Reproduce nothing except the lines between the line with "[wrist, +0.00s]" and the line with "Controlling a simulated", both ends included, and please leave out pictures.

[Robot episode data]
━━━━━━━━━━

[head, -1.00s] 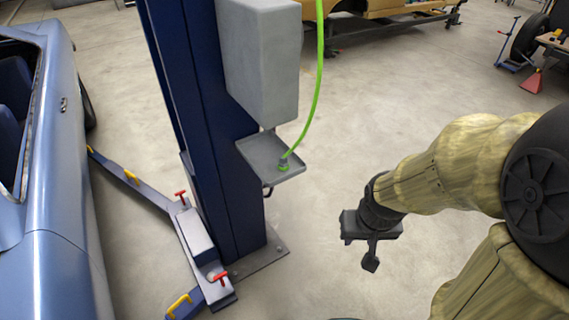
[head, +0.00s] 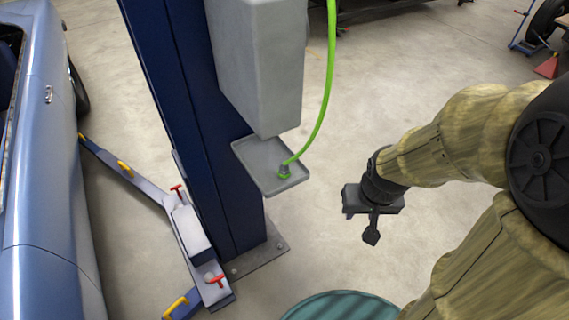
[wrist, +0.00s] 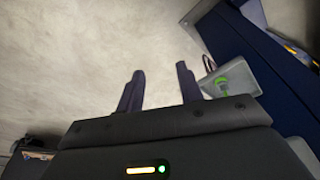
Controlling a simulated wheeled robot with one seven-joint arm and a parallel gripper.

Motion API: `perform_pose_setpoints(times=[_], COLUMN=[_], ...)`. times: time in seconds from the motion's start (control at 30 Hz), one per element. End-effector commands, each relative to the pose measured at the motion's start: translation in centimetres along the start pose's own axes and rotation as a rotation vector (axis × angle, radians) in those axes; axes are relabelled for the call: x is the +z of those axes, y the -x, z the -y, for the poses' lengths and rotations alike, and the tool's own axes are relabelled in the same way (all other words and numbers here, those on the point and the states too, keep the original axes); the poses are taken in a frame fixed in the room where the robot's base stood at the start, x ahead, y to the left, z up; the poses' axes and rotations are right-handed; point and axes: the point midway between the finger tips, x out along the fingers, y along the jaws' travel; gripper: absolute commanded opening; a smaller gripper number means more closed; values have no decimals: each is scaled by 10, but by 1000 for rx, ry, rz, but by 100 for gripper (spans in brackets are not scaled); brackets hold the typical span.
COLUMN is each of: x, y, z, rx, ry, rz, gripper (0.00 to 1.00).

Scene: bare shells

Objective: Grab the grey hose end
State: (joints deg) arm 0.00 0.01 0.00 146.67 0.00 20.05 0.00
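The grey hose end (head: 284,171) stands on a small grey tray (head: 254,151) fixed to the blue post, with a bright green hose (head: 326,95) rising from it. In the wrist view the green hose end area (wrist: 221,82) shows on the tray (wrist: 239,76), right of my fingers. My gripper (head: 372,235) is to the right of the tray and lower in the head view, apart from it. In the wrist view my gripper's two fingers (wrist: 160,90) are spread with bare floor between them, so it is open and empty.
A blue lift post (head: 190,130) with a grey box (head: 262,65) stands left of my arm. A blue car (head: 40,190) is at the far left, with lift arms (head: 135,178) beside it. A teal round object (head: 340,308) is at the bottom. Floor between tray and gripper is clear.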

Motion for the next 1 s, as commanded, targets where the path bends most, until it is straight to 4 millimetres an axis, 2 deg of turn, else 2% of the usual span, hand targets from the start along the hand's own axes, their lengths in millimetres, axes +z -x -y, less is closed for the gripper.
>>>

━━━━━━━━━━

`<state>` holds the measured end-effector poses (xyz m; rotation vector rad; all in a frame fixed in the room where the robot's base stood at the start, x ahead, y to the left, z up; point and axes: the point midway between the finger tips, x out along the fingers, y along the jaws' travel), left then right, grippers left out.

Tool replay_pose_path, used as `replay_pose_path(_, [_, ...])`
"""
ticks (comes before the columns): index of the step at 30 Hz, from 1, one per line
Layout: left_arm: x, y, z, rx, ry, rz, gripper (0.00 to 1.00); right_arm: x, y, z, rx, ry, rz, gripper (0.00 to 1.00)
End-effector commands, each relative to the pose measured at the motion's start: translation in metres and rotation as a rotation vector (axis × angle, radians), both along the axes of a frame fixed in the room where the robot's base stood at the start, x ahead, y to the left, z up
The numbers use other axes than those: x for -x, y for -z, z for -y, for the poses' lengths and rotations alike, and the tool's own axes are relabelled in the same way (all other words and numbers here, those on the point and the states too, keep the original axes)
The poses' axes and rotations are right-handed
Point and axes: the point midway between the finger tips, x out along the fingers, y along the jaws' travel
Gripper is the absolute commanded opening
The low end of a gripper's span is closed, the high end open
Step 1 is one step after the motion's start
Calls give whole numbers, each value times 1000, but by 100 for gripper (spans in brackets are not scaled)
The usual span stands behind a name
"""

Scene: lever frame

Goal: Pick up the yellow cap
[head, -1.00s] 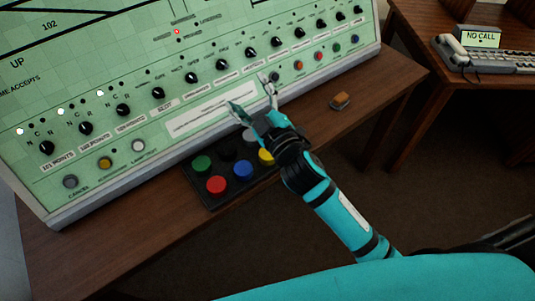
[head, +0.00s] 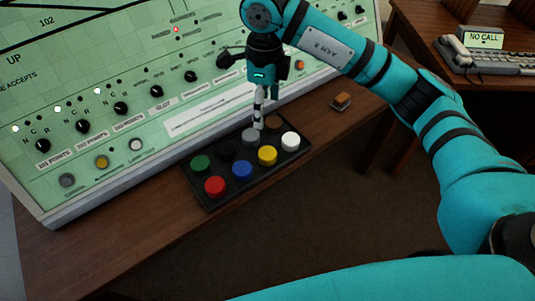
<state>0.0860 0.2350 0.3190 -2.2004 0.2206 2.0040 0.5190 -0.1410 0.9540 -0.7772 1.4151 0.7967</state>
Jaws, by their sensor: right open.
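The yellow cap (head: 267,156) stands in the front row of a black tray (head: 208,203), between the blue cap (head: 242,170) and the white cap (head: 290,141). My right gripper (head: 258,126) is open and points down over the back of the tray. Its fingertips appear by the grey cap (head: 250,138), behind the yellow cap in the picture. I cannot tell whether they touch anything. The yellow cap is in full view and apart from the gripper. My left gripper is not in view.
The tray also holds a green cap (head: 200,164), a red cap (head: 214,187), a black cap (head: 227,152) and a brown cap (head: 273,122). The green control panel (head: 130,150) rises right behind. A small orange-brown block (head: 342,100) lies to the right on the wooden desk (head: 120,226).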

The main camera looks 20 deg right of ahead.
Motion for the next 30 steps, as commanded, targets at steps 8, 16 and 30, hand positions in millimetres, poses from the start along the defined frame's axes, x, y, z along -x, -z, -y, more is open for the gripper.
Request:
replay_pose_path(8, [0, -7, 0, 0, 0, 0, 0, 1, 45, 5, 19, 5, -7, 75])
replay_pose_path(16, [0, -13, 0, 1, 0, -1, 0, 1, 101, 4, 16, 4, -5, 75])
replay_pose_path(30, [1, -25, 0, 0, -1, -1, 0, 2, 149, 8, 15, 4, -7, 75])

━━━━━━━━━━

EXERCISE SOLUTION:
[wrist, +0.00s] 
Controlling a simulated wheeled robot with one seven-joint arm and a parallel gripper.

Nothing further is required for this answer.